Friend, you can do the hard things, too. And maybe, figuring out some of that will bring a sense of peace that makes you feel like it’s not as hard anymore. But you find that sense of peace and joy in the midst of it in Jesus, your Source for all things necessary. A few more lines down in Paul’s letter to the Philippians, he tells them, “And my God will supply every need of yours according to His riches in glory in Christ Jesus.“ So previously he told them that everything he needed in the past was found and satisfied in Jesus. And now, with his own experience, he’s telling his friends the same. That they can trust Jesus to meet them in their place of need, to bring strength to do hard things…whatever that might be.

And here I am, friend, telling you out of my own experience of facing hard things: There is a God who supplies the needs of his beloved.
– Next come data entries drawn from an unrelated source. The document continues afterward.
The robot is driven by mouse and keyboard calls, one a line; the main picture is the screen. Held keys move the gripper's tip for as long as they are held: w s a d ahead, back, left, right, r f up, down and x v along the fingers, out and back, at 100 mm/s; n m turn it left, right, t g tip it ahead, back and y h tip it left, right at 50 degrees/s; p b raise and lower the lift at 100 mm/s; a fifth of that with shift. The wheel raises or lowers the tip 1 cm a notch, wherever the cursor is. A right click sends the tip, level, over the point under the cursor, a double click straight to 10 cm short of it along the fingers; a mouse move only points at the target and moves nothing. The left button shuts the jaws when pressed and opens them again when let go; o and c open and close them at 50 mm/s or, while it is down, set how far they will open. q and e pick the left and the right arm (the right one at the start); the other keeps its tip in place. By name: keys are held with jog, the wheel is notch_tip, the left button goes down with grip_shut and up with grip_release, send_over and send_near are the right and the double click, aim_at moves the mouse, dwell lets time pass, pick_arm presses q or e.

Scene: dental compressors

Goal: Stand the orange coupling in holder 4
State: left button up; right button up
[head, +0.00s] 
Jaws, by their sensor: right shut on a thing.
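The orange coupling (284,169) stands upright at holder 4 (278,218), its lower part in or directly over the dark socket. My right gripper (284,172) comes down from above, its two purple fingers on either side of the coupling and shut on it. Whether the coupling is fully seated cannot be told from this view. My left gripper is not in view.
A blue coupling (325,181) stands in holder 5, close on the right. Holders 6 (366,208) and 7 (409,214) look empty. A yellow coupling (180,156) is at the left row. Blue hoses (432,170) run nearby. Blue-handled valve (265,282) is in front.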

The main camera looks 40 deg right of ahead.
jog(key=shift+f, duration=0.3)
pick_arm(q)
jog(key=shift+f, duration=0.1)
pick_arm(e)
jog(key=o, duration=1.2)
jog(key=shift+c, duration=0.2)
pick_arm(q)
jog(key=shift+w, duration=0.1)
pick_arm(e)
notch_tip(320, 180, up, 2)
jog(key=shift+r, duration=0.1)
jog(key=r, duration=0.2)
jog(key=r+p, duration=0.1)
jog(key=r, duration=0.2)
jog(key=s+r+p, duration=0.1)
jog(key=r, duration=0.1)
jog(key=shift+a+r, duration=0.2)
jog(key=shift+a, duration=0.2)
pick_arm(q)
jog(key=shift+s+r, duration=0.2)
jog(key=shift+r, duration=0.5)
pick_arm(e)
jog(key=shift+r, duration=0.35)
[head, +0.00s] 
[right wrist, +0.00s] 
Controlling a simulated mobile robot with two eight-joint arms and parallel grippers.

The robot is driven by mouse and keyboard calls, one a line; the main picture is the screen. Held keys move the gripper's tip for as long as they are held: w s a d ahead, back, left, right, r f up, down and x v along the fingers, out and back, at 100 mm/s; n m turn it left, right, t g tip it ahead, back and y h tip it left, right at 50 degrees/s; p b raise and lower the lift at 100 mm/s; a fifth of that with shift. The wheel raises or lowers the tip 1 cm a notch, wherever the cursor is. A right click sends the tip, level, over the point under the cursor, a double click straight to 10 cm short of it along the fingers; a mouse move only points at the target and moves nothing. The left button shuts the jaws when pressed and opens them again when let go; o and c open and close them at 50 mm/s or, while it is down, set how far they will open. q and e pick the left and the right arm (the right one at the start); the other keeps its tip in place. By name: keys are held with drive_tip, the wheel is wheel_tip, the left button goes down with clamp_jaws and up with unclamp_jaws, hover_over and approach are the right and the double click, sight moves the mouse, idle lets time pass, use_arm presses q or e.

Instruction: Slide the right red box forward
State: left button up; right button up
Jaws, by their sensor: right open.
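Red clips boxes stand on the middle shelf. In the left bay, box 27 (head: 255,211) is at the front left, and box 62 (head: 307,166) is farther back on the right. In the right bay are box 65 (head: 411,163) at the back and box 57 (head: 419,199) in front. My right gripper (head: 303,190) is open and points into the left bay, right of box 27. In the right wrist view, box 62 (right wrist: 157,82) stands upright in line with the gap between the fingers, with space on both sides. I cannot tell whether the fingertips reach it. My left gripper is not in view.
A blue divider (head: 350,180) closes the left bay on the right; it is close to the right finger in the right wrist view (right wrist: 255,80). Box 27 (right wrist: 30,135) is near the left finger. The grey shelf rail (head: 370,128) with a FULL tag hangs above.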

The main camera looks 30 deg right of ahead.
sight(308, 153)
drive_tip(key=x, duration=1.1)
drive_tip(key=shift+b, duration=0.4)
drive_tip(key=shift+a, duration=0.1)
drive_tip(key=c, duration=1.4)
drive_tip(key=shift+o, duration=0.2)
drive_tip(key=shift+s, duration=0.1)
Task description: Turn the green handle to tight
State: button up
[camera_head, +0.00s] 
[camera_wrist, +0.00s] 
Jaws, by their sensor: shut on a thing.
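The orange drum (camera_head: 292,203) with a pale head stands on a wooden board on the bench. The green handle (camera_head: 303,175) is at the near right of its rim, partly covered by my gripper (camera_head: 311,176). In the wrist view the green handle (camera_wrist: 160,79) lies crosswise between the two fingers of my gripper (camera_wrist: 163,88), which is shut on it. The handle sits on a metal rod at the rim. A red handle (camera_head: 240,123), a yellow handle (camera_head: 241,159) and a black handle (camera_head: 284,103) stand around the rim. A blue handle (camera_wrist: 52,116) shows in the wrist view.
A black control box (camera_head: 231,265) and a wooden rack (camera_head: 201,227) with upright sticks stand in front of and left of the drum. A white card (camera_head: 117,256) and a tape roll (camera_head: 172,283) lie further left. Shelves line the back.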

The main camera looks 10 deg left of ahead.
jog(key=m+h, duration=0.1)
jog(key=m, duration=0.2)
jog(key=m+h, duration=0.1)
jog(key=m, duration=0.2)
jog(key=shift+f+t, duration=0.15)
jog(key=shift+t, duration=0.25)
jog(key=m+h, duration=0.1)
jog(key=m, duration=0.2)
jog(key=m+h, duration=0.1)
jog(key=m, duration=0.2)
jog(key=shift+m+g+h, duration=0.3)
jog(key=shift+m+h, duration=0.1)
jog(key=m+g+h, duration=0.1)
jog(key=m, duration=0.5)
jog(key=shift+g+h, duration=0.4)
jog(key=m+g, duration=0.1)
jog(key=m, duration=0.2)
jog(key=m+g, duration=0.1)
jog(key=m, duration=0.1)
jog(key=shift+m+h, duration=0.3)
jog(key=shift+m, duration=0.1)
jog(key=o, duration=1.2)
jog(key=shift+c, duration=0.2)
There is a God that comes alongside with strength to persevere, to give direction, to give encouragement to do hard things. Won’t you let Jesus be your source of strength and joy in all that you’re facing and all that’s ahead? Whatever it is that you think is too hard, you have someone right beside you with all the knowledge, all the expertise, and all the strength to see you through. He is your Source. And with Him, friend, you can do hard things.